→ **Dataset extract**
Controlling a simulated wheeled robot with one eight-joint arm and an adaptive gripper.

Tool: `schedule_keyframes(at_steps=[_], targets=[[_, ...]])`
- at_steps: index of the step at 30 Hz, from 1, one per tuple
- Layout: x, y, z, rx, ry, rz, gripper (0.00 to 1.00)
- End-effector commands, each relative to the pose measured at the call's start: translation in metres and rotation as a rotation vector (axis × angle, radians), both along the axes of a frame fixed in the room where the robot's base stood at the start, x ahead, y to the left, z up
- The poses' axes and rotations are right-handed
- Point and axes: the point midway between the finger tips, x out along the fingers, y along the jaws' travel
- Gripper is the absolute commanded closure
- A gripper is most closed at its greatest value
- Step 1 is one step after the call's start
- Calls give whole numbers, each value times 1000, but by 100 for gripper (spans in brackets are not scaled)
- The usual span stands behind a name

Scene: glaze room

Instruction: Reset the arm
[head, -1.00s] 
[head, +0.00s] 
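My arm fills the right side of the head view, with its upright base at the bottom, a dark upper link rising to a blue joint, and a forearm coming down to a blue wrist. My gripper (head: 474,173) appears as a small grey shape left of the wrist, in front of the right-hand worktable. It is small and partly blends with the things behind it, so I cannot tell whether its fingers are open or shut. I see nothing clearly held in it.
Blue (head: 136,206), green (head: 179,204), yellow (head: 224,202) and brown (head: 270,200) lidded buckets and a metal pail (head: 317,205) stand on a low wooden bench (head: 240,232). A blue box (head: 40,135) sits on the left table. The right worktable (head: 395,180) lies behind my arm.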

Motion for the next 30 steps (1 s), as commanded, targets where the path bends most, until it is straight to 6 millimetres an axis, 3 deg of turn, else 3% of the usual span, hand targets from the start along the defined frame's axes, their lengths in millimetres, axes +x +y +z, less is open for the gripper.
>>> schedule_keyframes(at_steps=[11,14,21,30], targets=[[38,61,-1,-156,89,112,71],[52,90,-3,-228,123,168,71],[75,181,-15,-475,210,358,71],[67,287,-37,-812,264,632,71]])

→ **Exercise**
Return each line that includes "usual".

→ **Complete answer**
- The usual span stands behind a name
Motion for the next 30 steps (1 s), as commanded, targets where the path bends most, until it is straight to 6 millimetres an axis, 3 deg of turn, else 3% of the usual span, hand targets from the start along the defined frame's axes, their lengths in millimetres, axes +x +y +z, less is open for the gripper.

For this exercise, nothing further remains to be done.